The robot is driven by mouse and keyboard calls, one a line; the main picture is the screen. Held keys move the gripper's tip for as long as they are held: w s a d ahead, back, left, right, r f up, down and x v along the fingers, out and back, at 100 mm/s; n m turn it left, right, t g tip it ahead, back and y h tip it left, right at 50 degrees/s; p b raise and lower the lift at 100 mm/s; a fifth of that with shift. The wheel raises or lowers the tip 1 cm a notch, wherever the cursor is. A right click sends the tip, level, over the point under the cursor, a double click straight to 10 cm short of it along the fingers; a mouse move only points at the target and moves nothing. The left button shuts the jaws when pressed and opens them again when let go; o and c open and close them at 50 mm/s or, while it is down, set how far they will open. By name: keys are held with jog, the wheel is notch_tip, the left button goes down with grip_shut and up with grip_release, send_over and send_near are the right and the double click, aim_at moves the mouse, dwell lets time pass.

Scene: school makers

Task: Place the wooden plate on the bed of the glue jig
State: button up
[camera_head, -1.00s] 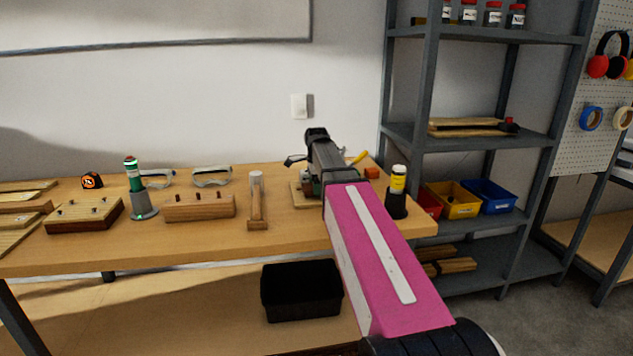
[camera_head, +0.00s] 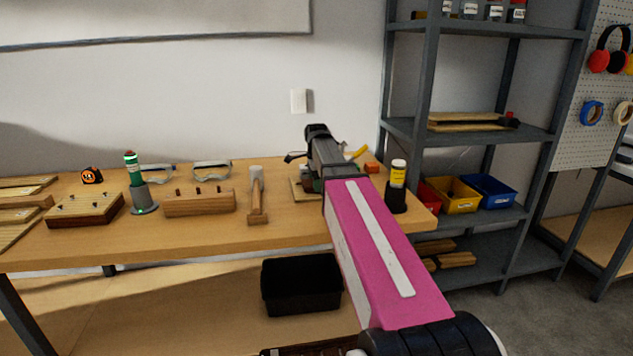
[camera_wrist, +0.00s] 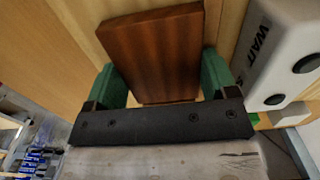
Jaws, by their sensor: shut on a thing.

→ Goal
Pictures stay out; retype only the lines from the line containing "State: button up" through the end of the listing, inclusive, exactly as they appear.

→ Exercise result
State: button up
[camera_head, -1.00s] 
[camera_head, +0.00s] 
[camera_wrist, +0.00s] 
Jaws, by their sensor: shut on a thing.

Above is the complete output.